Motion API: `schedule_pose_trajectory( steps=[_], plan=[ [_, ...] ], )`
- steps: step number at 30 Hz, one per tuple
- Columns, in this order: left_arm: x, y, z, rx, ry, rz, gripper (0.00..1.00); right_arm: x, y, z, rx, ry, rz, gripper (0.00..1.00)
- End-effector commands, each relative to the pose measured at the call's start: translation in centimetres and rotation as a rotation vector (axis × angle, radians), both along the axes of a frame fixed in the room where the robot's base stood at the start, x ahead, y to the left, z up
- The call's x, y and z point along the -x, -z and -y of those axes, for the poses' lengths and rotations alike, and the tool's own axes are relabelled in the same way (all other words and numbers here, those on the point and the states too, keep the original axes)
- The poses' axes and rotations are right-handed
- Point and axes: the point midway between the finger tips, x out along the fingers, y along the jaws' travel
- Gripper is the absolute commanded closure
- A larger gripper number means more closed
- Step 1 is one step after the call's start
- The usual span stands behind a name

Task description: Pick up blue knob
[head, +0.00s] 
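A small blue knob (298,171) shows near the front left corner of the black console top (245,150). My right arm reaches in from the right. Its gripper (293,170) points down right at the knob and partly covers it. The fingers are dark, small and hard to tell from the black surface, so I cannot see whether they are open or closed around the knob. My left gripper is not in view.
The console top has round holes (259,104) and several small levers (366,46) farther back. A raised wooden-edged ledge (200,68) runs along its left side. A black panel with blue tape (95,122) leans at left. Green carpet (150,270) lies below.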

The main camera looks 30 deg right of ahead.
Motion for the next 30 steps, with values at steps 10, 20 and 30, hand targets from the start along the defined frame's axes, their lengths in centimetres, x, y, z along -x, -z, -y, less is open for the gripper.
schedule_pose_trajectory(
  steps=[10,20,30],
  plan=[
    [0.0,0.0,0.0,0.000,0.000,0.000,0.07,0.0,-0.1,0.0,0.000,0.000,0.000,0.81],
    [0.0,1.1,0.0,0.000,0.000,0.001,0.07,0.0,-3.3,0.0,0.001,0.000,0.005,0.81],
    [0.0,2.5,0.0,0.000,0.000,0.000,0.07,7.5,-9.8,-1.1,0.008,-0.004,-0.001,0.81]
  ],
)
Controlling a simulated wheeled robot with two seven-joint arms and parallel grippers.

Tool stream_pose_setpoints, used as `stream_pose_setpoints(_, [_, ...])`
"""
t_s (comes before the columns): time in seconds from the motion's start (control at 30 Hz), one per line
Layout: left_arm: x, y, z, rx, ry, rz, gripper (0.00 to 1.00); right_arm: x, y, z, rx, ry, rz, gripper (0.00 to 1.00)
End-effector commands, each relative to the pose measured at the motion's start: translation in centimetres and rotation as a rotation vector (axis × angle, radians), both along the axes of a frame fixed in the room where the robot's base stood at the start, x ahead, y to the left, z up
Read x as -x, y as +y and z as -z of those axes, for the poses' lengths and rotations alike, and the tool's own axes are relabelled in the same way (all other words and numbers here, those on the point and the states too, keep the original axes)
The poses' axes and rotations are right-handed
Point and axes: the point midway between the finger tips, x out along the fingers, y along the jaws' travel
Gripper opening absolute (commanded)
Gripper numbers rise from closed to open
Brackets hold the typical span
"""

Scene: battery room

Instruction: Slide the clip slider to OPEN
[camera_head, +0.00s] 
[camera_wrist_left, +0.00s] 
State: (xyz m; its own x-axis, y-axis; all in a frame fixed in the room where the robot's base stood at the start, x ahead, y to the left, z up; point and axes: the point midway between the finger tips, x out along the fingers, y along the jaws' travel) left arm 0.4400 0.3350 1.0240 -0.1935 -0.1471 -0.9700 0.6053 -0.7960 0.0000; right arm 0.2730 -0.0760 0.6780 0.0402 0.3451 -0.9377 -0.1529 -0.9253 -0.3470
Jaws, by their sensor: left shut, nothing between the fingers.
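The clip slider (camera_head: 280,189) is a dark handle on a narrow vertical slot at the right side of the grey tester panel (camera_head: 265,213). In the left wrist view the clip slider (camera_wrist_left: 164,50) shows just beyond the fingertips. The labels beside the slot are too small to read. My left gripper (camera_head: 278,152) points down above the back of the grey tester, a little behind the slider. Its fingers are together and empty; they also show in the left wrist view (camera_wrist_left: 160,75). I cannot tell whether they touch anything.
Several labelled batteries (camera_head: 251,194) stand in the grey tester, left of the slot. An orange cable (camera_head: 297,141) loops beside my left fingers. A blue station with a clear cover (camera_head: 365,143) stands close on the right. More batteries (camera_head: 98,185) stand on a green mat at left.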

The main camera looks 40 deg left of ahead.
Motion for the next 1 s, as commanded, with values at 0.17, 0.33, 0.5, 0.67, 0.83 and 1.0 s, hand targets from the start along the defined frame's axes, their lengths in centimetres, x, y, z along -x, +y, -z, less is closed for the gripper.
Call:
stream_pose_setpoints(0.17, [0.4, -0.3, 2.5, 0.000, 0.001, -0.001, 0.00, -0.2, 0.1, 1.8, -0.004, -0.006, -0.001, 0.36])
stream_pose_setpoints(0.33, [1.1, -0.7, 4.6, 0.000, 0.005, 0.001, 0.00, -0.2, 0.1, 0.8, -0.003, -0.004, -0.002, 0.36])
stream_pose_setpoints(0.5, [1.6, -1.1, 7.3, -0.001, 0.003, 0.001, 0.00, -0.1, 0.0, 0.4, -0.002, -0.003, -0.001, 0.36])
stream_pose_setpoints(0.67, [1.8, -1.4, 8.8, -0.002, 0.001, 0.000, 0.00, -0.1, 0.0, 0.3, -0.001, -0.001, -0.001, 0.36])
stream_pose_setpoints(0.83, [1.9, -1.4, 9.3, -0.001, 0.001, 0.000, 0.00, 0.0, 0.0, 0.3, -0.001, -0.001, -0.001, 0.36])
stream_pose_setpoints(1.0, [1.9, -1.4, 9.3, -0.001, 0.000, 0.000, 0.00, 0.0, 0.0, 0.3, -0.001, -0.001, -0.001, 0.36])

(Task goal):
Counting only lines of the data above that hold "span", report the total and nothing else.

(Written solution):
2